Force est de constater que notre vision collective est stérile. Nous sommes victimes d’une représentation nationale manipulée par des minorités. Celles-ci jouent en partie contre notre camp en faveur d’intérêts catégoriels soutenus par des lobbies efficaces, tandis que d’autres donnent trop souvent le sentiment de mener un combat d’arrière-garde.

Ce qui pose le problème du simulacre de concertation en cours ; ce jeu de rôle, véritable bal des trompeurs et des trompés, n’est que sables mouvants dans lesquels nous allons nous étouffer. Tel était déjà le cas en 1972. C'est vrai comme la politique.
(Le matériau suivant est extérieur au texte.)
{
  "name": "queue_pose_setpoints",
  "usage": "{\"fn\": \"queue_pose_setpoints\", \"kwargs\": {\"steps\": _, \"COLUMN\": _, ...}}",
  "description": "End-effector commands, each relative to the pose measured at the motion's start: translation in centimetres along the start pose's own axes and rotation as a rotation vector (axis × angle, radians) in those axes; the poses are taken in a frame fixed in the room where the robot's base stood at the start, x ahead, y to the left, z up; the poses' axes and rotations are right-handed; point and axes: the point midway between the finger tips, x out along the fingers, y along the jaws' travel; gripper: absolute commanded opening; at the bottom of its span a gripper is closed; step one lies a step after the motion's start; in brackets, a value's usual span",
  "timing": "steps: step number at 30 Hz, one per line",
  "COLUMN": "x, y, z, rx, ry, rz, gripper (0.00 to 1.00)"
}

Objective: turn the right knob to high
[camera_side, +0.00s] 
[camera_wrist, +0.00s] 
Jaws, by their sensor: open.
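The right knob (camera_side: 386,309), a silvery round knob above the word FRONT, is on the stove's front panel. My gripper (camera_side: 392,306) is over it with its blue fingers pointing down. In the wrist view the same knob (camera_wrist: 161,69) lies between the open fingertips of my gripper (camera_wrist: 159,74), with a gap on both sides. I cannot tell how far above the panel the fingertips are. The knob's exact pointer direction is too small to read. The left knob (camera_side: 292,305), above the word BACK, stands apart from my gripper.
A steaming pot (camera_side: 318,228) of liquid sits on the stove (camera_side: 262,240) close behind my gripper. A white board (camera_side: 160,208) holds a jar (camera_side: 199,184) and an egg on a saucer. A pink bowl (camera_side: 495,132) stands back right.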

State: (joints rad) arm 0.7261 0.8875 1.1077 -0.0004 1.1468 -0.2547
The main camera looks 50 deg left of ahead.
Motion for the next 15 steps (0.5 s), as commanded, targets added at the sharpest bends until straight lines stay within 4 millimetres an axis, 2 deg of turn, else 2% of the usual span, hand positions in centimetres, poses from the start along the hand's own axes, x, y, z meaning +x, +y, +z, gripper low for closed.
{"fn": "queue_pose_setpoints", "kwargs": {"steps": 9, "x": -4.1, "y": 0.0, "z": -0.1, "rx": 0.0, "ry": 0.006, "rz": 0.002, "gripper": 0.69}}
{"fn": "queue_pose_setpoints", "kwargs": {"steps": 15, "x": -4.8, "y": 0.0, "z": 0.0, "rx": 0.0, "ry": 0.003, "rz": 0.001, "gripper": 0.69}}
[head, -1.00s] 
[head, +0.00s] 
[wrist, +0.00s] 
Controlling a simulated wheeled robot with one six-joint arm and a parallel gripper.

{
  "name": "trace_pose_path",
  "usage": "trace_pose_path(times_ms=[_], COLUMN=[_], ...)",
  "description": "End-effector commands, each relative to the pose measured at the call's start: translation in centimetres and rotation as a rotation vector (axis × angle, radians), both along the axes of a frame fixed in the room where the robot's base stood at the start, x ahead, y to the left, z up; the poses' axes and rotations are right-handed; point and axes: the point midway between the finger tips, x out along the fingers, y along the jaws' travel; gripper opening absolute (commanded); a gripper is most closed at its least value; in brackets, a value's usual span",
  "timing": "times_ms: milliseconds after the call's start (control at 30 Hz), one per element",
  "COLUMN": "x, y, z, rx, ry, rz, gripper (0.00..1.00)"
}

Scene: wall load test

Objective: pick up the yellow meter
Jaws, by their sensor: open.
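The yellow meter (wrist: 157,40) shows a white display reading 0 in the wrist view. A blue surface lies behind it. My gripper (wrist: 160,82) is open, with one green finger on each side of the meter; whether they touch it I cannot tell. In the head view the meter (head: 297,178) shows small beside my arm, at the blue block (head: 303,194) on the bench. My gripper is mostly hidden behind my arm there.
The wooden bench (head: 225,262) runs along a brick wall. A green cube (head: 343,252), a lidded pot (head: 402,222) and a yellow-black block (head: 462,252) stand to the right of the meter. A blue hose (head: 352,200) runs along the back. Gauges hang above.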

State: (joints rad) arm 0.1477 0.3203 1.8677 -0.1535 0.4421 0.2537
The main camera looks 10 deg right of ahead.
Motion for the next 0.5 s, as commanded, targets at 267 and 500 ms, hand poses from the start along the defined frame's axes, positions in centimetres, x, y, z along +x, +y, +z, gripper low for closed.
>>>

On vous concerte pour mieux vous abuser.

Calonne utilisa du même procédé devant les Etats Généraux.

« À quelle sauce voulez-vous être mangés ? » lui fait dire une caricature de l'époque.
« Nous ne voulons pas être mangés ».
« La question n'est pas là » répliquait-il » !

Malheureusement pour nous aussi aujourd'hui la question n'est plus là… Il en irait soi-disant de la sauvegarde de l'activité économique et de l’intérêt supérieur de la justice. C'est faux ! Nous n'avons rien à voir avec tout cela. Nous sommes les premiers défenseurs de la justice. Ce n'est pas à nous qu'il faut la faire ! Nous devons refuser notre holocauste qui sera en même temps celui du justiciable.